The lower Tribunal in its judgment dated 29th of October, 2004 being appealed against, stated the facts of the case to be as follows: that sometime in 2002 it was discovered that some stock broking firms fraudulently introduced some share certificates including 3,130,469 units of Nestle Plc shares into the 1st Applicant’s depository and same were cleared and sold. Upon this discovery, the 1st Applicant alerted the 2nd Applicant who then carried out an in-house inquiry into the incident and at the end of the exercise it was discovered that the 1st Respondent through the 2nd Respondent was responsible for the fraudulent sale of the shares. As soon as the house that initiated and executed the fraud was ascertained, the matter was reported to the police and the police arrested those suspected to be connected with the fraud. The 2nd Respondent however absconded. The case was also reported to the 4th Respondent who invited the 1st Applicant and some others found to be involved in the fraudulent sale of the shares. At the APC, it was further found that the fraud was able to scale through the 1st Applicant’s framework because of collusion from the staff of the said 1st Applicant who fraudulently introduced the shares in question into the CSCS system by entering them into its depository. The APC held amongst others that the chief executive/principal officers of the 1st Applicant neglected/failed to effectively exercise due care and supervision over the activities and staff of the company which facilitated the introduction of the forged certificates into the CSCS system. The APC also held that the CSCS and UBN Registrars being primarily liable, shall jointly restore the affected investors to their original positions before the scam in respect of the Nestle shares. The Applicants by the action which they instituted are seeking to be indemnified by the 1st and 2nd Respondents from the losses incurred in clearing the shares which the 1st Respondent guaranteed their genuineness and undertook to indemnify the Applicants against all liabilities as a result of the transfer and most importantly for the 1st, 5th and 6th Respondents to make restitutions to the investors who have suffered losses as a result of the fraudulent sale of the 3,130,469 units of Nestle Plc shares by the 2nd Respondent acting as agent/servant of the 1st Respondent.

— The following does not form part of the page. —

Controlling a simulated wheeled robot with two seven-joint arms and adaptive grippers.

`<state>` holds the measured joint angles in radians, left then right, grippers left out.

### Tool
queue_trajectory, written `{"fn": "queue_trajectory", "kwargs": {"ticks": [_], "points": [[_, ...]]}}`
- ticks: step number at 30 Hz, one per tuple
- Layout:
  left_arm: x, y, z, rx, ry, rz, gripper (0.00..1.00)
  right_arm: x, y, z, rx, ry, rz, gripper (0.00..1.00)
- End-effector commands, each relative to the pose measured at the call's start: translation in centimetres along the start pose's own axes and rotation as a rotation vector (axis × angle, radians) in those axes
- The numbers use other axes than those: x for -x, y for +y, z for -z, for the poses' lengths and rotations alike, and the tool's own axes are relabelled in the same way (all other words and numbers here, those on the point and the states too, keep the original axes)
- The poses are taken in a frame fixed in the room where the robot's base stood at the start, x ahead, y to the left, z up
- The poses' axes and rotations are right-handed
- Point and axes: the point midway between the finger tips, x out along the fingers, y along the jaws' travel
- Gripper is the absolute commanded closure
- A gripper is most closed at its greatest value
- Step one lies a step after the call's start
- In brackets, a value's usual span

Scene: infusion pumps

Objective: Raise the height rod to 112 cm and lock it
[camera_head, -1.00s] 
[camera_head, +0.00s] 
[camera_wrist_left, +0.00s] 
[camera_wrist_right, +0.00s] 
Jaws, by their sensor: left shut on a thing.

The lower Tribunal having evaluated the evidence before it, and having also given due consideration to the addresses of parties: (i) found the 1st, 2nd, 5th and 6th Respondents liable to make restitution to the investors who suffered losses as a result of the fraudulent sale of the 3,130,469 units of Nestle Plc shares by the 2nd Respondent acting as agent/servant of the 1st Respondent. The lower Tribunal specifically said “As there is no way the instant case would be resolved without alluding to the previous appeal, the 1st Respondent is hereby grouped among the stock broking firm (sic) liable to restore investors in the appeal between CSCS Vs. SEC, Appeal No. IST/APP/01/2003”; (ii) ordered the 1st, 2nd, 5th and 6lh Respondents jointly and severally to restore the investors who suffered losses as a result of the fraudulent sale of Nestle Plc shares to their original positions before the scam in line with the review made by the Apex regulator SEC as directed by this Tribunal in appeal between CSCS Vs. SEC, Appeal No. IST/APP/01/2003; and (iii) directed the 4th Respondent to take into consideration this judgment and include the 1st Respondent in carrying out its (i.e. lower Tribunal) earlier order in CSCS Vs. SEC Appeal No. IST/APP/01/2003 and that in so doing any asset belonging to the 1st, 2nd, 5th and 6th Respondents which had been identified shall be applied in carrying out the order.
The 1st, 5th and 6th Respondents as Appellants being dissatisfied with the judgment of the lower Tribunal lodged a Notice of Appeal dated 15/11/2004 against the same. The Notice of Appeal was filed on the same 15/11/2004. The Notice of Appeal contains nine (9) grounds of appeal. The grounds of appeal shorn of their Particulars read thus: –
“GROUND 1
The decision of the Investment and Securities Tribunal delivered on 29th day of October, 2004 is against the weight of evidence.